We’ve written a lot about how words can be a limiter, a blunt instrument to many. People struggling to describe an idea. Einstein seems to have such a grasp that not only does his mind attach a clarity to the thinking but his words match the power of the notion he aims to convey.
“Imagine if we were cave people and had about 20 words to express ourselves, such as “good, bad, yes, no,” and so on. There are only certain things that you can communicate with those words. But we have constantly created new words — new technologies — to expand our old vocabulary. And in so doing we have created new vocabularies for innovation. The result is that we can express sophisticated thoughts because we have lots of words, expressions, phrases, and combinations of them to work with.” - B. Arthur
The Meaning Of Life
“What is the meaning of human life, or of organic life altogether? To answer this question at all implies a religion. Is there any sense then, you ask, in putting it? I answer, the man who regards his own life and that of his fellow creatures as meaningless is not merely unfortunate but almost disqualified for life.”
The World As I See It
"How strange is the lot of us mortals! Each of us is here for a brief sojourn; for what purpose he knows not, though he sometimes thinks he senses it. But without deeper reflection one knows from daily life that one exists for other people - first of all for those upon whose smiles and well-being our own happiness is wholly dependent, and then for the many, unknown to us, to whose destinies we are bound by the ties of sympathy."

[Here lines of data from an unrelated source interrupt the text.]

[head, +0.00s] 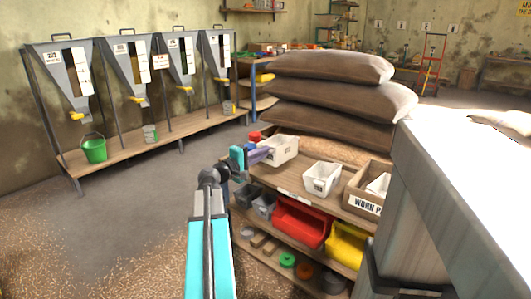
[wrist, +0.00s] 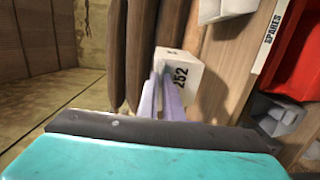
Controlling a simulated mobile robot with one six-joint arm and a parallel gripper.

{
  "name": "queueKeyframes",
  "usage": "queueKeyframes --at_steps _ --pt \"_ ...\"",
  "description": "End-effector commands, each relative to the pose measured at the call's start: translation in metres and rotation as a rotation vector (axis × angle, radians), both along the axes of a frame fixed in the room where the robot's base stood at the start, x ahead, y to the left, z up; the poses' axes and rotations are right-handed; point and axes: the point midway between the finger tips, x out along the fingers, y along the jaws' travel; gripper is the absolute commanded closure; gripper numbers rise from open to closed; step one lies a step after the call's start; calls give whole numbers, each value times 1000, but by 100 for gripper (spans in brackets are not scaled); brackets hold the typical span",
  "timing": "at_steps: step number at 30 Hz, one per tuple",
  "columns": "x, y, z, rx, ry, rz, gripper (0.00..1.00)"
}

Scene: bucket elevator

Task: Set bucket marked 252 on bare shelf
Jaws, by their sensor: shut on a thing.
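A white bucket marked 252 (wrist: 187,82) shows in the wrist view, and it appears in the head view (head: 283,149) at the sack end of a wooden shelf top (head: 293,186). My gripper (wrist: 164,78) has its lilac fingers closed at the bucket's near side; in the head view my gripper (head: 265,154) reaches it from the left. The fingers hide part of the bucket. Whether its base touches the wood is unclear. A second white bucket (head: 322,178) stands apart on the same shelf top, its label too small to read. I cannot tell which shelf is the bare one.
Large brown sacks (head: 335,98) are stacked close behind the bucket. A box marked WORN (head: 365,207) stands at the right end. Red (head: 299,222) and yellow (head: 345,246) bins sit below. Hoppers (head: 62,80) and a green bucket (head: 94,149) stand left, beyond open floor.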

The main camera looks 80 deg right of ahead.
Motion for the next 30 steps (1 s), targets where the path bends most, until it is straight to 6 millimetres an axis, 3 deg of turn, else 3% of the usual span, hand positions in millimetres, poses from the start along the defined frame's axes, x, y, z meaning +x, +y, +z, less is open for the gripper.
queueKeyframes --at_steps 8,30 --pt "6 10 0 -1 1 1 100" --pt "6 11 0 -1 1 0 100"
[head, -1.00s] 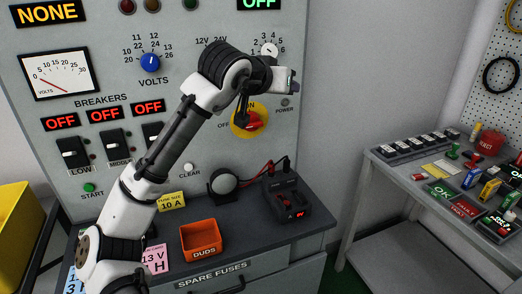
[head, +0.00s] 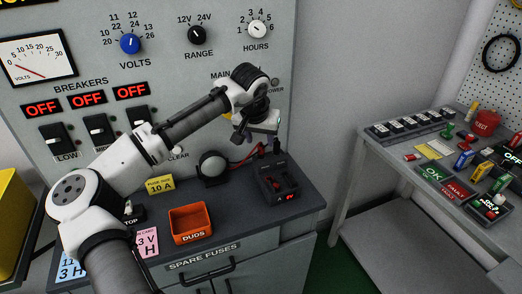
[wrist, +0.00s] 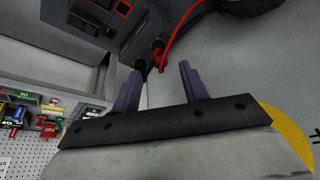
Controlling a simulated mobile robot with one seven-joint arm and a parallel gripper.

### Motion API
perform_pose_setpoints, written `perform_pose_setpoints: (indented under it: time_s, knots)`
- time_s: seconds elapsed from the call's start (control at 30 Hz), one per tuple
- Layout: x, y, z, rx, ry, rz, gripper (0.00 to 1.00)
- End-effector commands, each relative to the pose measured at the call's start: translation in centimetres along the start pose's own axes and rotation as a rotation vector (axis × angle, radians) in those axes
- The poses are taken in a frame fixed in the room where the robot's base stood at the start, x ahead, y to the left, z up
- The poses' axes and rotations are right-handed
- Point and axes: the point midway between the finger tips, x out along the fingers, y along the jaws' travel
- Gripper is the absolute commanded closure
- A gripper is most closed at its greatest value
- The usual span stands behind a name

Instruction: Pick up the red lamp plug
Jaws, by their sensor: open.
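The red lamp plug (wrist: 158,54) shows in the wrist view at the end of a red lead, at the edge of the dark tester box (wrist: 105,25). It lies just beyond the gap between the fingertips. My gripper (wrist: 161,70) is open, with its two purple-grey fingers apart and nothing seen between them. In the head view, my gripper (head: 276,134) hangs above the back of the tester box (head: 279,184). The red lead (head: 248,154) runs from the round lamp (head: 213,168) towards the box; the plug itself is hard to make out there.
An orange DUDS bin (head: 194,224) and a yellow fuse sign (head: 160,184) stand on the dark bench. The upright panel (head: 190,75) is close behind my gripper. A side table (head: 395,155) with several coloured items is at right, across a gap.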

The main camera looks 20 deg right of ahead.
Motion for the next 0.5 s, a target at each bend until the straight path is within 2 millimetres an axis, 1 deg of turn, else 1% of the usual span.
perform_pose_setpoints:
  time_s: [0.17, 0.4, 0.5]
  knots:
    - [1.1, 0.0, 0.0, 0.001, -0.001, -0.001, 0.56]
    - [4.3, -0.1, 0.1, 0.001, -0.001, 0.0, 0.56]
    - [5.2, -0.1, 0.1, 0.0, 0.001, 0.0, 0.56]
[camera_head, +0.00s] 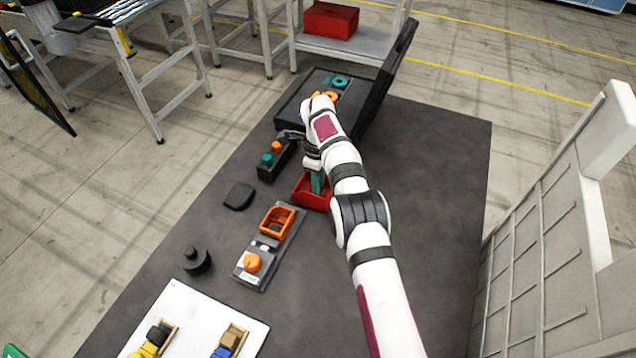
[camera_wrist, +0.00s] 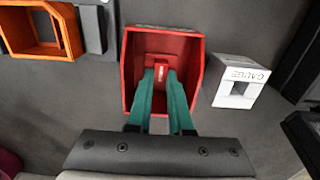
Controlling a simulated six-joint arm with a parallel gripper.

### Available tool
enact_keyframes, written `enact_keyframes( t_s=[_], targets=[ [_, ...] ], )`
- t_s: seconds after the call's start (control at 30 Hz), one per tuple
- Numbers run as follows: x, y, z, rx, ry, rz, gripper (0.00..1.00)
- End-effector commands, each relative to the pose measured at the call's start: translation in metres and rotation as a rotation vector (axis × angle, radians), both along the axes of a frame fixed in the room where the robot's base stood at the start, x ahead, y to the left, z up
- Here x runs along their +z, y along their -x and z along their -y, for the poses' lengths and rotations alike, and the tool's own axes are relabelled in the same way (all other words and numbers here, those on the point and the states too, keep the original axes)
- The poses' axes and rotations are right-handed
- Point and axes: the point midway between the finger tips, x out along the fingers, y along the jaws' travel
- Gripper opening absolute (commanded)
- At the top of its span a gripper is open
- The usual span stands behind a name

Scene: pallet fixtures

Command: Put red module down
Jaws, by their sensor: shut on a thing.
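The red module (camera_head: 311,196) is a red open-topped box near the middle of the dark table. My gripper (camera_head: 317,183) reaches down into it from above. In the wrist view the two green fingers of my gripper (camera_wrist: 162,75) are shut on a small red tab inside the red module (camera_wrist: 165,44). The module looks upright and lies at or just above the table surface; I cannot tell whether it touches. Its underside is hidden, and my arm covers part of its right side in the head view.
An orange open box (camera_head: 277,221) sits on a grey fixture with an orange knob (camera_head: 252,263). A white block marked GAUGE (camera_wrist: 241,82) lies right of the module in the wrist view. A black case (camera_head: 385,85) stands behind. The table's right side (camera_head: 440,190) is clear.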

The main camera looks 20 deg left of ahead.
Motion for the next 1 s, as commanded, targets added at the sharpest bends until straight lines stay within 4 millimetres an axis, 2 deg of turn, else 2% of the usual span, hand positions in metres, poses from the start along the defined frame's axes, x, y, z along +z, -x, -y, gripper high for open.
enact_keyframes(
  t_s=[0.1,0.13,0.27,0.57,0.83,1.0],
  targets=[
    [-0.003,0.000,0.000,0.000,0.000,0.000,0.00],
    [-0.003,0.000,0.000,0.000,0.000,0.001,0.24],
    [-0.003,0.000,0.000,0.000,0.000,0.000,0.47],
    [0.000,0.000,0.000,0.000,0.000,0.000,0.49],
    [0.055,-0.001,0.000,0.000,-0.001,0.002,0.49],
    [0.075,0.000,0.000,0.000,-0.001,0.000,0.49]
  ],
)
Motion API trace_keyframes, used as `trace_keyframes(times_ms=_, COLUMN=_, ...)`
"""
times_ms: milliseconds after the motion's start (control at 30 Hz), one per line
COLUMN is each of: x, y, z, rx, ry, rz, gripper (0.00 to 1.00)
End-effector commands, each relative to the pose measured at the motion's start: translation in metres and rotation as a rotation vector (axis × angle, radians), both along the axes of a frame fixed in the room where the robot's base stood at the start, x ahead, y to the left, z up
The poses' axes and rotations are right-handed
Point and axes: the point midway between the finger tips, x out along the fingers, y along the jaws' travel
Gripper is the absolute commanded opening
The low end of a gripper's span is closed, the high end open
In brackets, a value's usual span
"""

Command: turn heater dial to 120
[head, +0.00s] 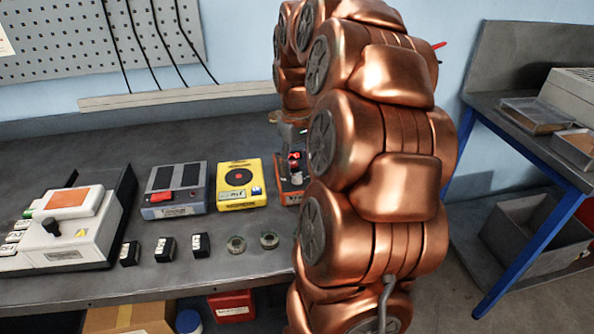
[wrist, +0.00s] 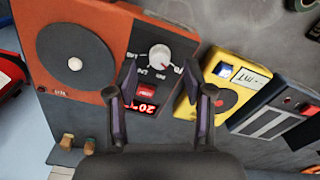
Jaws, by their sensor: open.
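The heater is an orange box (wrist: 113,32) with a dark round plate (wrist: 75,57) and a dark control panel. On the panel, the pale round dial (wrist: 160,55) sits among small white scale marks too small to read surely. A red lit display (wrist: 147,107), partly hidden by a finger, seems to show "20" and perhaps more. A red switch (wrist: 147,91) lies between dial and display. My gripper (wrist: 169,78) is open and empty, its two fingers over the panel, with the dial showing beyond the gap. In the head view my arm hides most of the heater (head: 290,192).
A yellow device (head: 240,200) with a dark disc stands left of the heater. A grey device (head: 177,208) with a red switch and a white instrument (head: 75,250) stand further left. Small black blocks (head: 165,249) and round parts (head: 236,245) lie near the bench's front edge.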

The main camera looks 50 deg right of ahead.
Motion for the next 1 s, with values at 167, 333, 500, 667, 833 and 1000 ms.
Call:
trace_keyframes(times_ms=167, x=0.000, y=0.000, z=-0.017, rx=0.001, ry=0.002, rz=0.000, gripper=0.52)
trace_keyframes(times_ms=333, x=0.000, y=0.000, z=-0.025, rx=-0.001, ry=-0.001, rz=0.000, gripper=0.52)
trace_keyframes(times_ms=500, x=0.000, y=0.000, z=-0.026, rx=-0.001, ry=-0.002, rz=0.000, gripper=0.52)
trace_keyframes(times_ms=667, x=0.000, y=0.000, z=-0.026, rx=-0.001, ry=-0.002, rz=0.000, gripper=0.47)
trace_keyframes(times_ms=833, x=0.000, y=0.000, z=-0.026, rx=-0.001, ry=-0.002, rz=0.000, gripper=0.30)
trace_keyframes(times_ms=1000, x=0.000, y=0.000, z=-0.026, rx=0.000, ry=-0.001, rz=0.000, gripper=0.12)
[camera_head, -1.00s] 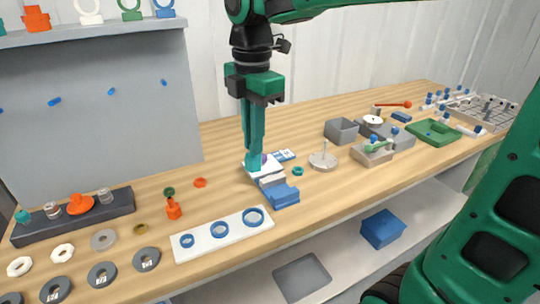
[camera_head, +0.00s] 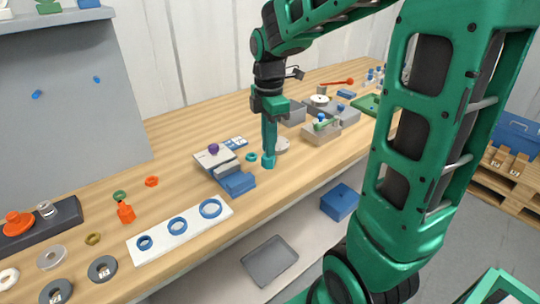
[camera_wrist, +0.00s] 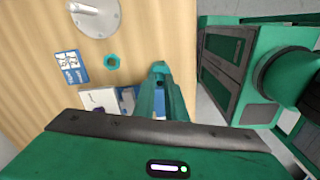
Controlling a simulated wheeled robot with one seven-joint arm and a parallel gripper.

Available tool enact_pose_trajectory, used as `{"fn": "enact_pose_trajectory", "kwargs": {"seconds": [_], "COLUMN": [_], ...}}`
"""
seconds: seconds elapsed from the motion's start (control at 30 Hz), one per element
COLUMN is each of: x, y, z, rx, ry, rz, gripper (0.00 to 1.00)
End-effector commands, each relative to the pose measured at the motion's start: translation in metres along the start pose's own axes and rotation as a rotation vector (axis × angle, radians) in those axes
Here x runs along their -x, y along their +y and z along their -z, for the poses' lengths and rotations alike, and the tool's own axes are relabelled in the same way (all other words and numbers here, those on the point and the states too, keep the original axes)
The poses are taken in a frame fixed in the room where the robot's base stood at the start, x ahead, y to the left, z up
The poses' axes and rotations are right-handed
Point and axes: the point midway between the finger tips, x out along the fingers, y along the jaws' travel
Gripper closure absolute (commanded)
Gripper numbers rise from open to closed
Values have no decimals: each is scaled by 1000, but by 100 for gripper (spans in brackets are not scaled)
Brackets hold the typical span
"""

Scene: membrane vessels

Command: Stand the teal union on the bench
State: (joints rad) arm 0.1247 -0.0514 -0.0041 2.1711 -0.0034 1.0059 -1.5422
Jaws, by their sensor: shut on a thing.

“A hundred times every day I remind myself that my inner and outer life are based on the labors of other men, living and dead, and that I must exert myself in order to give in the same measure as I have received and am still receiving..."I have never looked upon ease and happiness as ends in themselves -- this critical basis I call the ideal of a pigsty. The ideals that have lighted my way, and time after time have given me new courage to face life cheerfully, have been Kindness, Beauty, and Truth. “
“Without the sense of kinship with men of like mind, without the occupation with the objective world, the eternally unattainable in the field of art and scientific endeavors, life would have seemed empty to me. The trite objects of human efforts -- possessions, outward success, luxury -- have always seemed to me contemptible.”
"My passionate sense of social justice and social responsibility has always contrasted oddly with my pronounced lack of need for direct contact with other human beings and human communities. I am truly a 'lone traveler' and have never belonged to my country, my home, my friends, or even my immediate family, with my whole heart; in the face of all these ties, I have never lost a sense of distance and a need for solitude..."
"My political ideal is democracy. Let every man be respected as an individual and no man idolized. It is an irony of fate that I myself have been the recipient of excessive admiration and reverence from my fellow-beings, through no fault, and no merit, of my own. The cause of this may well be the desire, unattainable for many, to understand the few ideas to which I have with my feeble powers attained through ceaseless struggle.”
“I am quite aware that for any organization to reach its goals, one man must do the thinking and directing and generally bear the responsibility. But the led must not be coerced, they must be able to choose their leader. In my opinion, an autocratic system of coercion soon degenerates; force attracts men of low morality.”
“The really valuable thing in the pageant of human life seems to me not the political state, but the creative, sentient individual, the personality; it alone creates the noble and the sublime, while the herd as such remains dull in thought and dull in feeling."This topic brings me to that worst outcrop of herd life, the military system, which I abhor.”
“This plague-spot of civilization ought to be abolished with all possible speed. Heroism on command, senseless violence, and all the loathsome nonsense that goes by the name of patriotism - how passionately I hate them!"The most beautiful experience we can have is the mysterious. It is the fundamental emotion that stands at the cradle of true art and true science.”
“Whoever does not know it and can no longer wonder, no longer marvel, is as good as dead, and his eyes are dimmed. It was the experience of mystery - even if mixed with fear - that engendered religion. A knowledge of the existence of something we cannot penetrate, our perceptions of the profoundest reason and the most radiant beauty, which only in their most primitive forms are accessible to our minds: it is this knowledge and this emotion that constitute true religiosity. In this sense, and only this sense.”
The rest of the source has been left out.